There are a variety of services that investment banks offer to their clients. These include underwriting new debt and equity, advising on mergers & acquisitions, and facilitating the sale and trading of securities. Let’s talk a little more about each of these services.
Underwriting: Investment banks underwrite new debt and equity for companies. Investment banks can underwrite these deals, which includes evaluating and assuming some of the risk. This commonly happens during an IPO.
Mergers & Acquisitions: Investment banks help to facilitate mergers & acquisitions (M&A) and advise companies through the process. M&A refers to the consolidation of companies, whether through a partnership or a purchase.
Sales and Trading: Investment banks help to match up buyers and sellers of securities and other financial products.
Asset Management: Investment banks can help their clients to manage investments such as securities and other assets. This includes analyzing the company’s financials, performing research on stock and investment options, and making recommendations to clients to help them grow their portfolios.
Investment banks serve companies, governments, and other entities who need to raise capital. The size of the company or entity helps to determine what kind of investment bank it should hire. Some specialize in helping large companies, while others work specifically with small deals in a specific region.
As an individual, you would not turn to an investment bank to help manage your assets and investment. Instead, you would work with a financial advisor who helps individuals.
There are three primary types of investment banks:
Boutique banks are the smallest investment banks in the industry. This category of banks can be further broken down into two more specific categories: regional boutique banks and elite boutique banks.
Regional boutique banks: As the name suggests, these investment banks offer services only in a particular region. They typically have few employees, close the smallest deals, and only offer a limited menu of services. For example, one regional boutique bank might specialize in mergers and acquisitions for small corporations in the midwest United States.
Elite boutique banks: This type of investment bank usually looks very different from its regional counterpart. These boutique banks typically specialize in a select number of investment banking services. For example, one might specialize in advisory work for M&A, restructuring, and capital-raising. Despite the term “boutique,” the deals these investment banks work on can be quite large.
A step up from the boutique banks is the middle-market banks. They typically offer a full range of investment banking services, but with smaller deals than the largest of the investment banks.
Bulge bracket investment banks
Bulge bracket banks are the large, full-service investment banks whose names you probably recognize. These names include Goldman Sachs, Morgan Stanley, Bank of America, and JPMorgan Chase.
Bulge bracket banks typically have the largest clients and handle the largest deals.
Because bulge bracket banks are so large, they often run a commercial banking operation in addition to their investment banking division.
When you hear the word “bank,” you probably think of the bank where you house your checking and savings accounts and deposit your paychecks. This is nothing like what investment banks do.

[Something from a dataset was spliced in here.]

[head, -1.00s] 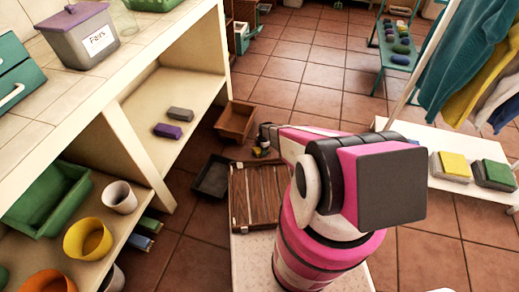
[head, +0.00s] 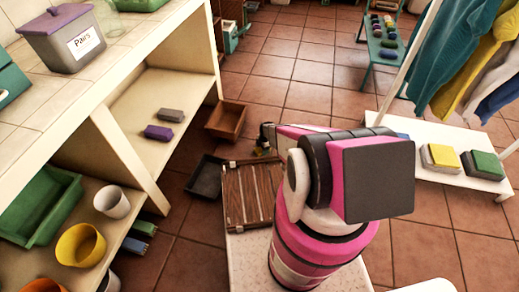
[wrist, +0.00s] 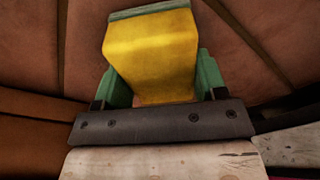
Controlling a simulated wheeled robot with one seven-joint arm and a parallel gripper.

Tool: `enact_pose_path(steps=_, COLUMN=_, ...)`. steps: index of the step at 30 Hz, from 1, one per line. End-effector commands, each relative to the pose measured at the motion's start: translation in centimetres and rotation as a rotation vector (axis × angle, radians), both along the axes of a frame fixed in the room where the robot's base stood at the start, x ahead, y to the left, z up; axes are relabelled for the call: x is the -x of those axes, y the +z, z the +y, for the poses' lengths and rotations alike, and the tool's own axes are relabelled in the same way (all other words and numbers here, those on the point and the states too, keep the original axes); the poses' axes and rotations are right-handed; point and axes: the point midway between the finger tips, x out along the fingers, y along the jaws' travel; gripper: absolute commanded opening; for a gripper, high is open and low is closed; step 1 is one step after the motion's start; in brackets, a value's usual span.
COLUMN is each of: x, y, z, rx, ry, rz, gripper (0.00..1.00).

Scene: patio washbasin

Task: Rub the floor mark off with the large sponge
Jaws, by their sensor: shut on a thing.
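My gripper (wrist: 157,88) is shut on a yellow sponge (wrist: 150,48) with a grey-green layer at its far end. Its green fingers press the sponge from both sides in the wrist view. In the head view my arm reaches low over the floor beyond the slatted wooden board, and hides most of the gripper. Reddish-brown floor tiles (wrist: 285,20) lie behind the sponge; I cannot tell if the sponge touches them. I cannot make out the floor mark in either view.
A slatted wooden board (head: 247,192), a dark tray (head: 205,178) and a brown wooden box (head: 226,121) are near my arm. Shelves (head: 185,62) stand left. A white bench (head: 420,130) with yellow (head: 441,157) and green (head: 482,163) blocks stands right.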

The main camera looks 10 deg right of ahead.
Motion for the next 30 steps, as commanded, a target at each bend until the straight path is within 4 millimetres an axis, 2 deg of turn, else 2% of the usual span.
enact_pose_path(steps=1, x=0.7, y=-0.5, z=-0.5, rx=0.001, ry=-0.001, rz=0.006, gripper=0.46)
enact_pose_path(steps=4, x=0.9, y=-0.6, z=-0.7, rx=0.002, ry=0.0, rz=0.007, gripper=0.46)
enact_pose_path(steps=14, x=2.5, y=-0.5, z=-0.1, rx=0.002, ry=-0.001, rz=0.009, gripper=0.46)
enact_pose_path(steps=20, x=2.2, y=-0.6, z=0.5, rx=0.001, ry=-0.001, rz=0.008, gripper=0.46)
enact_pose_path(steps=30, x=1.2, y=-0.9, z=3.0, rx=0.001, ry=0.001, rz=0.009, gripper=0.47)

Investment banks deal with buying, selling, and tracking securities. Commercial banks, on the other hand, primarily deal with deposits and loans for individuals or companies.

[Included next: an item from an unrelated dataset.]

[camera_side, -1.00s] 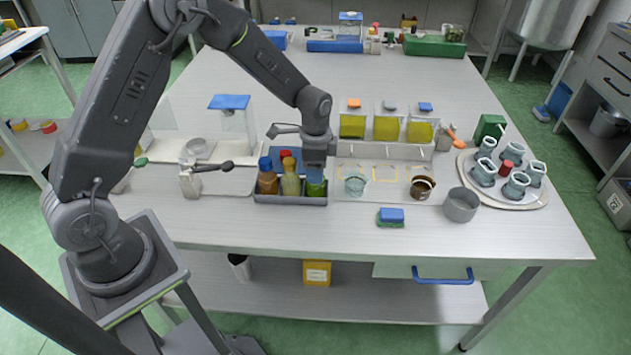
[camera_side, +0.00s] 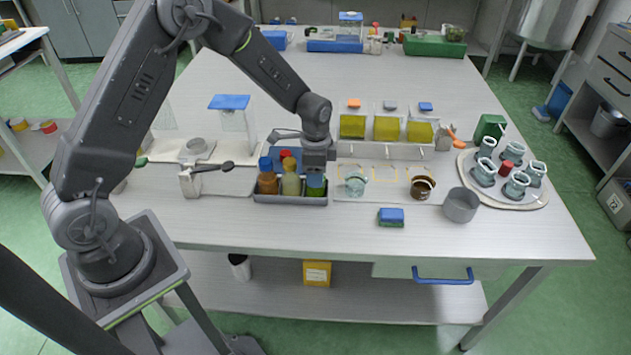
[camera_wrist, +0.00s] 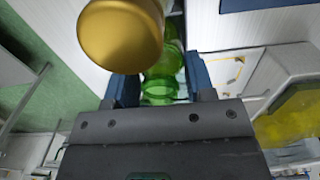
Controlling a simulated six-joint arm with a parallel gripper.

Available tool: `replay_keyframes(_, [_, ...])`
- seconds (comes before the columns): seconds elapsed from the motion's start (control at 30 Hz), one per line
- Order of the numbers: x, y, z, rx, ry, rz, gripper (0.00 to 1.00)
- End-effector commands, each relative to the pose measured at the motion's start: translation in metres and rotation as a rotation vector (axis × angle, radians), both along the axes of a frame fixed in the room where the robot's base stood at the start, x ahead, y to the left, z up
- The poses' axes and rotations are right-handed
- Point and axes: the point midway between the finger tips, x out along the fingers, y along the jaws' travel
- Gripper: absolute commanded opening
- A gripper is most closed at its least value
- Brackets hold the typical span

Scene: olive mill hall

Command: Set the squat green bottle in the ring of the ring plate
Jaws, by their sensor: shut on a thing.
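The squat green bottle (camera_side: 316,186) stands in the right end of a grey tray (camera_side: 290,199) in the side view. My gripper (camera_side: 317,173) is down over its upper part. In the wrist view the green bottle (camera_wrist: 162,82) is between the two blue fingers of my gripper (camera_wrist: 162,88), which are shut on it. Its lower part is partly hidden by the tray wall. A pale plate (camera_side: 175,153) with a grey ring-like part (camera_side: 197,147) lies left of the tray; I cannot tell for sure that it is the ring plate.
An orange-brown bottle (camera_side: 267,183) and a yellowish bottle (camera_side: 291,184) stand close beside the green one in the tray. A clear glass (camera_side: 355,184) and a brown jar (camera_side: 421,188) stand to the right. A grey cup (camera_side: 461,205) and a blue-green sponge (camera_side: 391,217) are near the front.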

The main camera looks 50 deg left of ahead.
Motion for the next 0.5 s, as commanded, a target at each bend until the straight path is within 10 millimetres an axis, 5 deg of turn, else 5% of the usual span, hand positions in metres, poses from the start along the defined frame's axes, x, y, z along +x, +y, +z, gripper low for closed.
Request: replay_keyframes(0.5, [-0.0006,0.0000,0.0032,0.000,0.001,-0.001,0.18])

Investment banks and commercial banks both provide services to businesses, but they are very different types of services.
Before 1933, banks often combined both investment and commercial banking divisions. However, the Glass-Steagall Act of that year prevented them from doing that.
The Glass-Steagall Act prohibited securities firms and investment banks from taking deposits and prohibited commercial banks from acting as investment banks. The bill was meant to make banks safer for consumers and to restore confidence in the banking system.
Even though the Glass-Steagall Act was repealed in 1999, most banks still either only engage in one type of banking or they keep their investment banking and commercial banking divisions completely separate.
An investment banker is someone who helps to assist corporations and other entities with mergers & acquisitions, capital creation, the buying and selling of securities, and other asset and investment management. Investment bankers often do this work through a job at an investment bank. Investment bankers act like financial advisors, but for companies.
Investment bankers work with the clients hiring the investment banks in order to help them reach their financial goals.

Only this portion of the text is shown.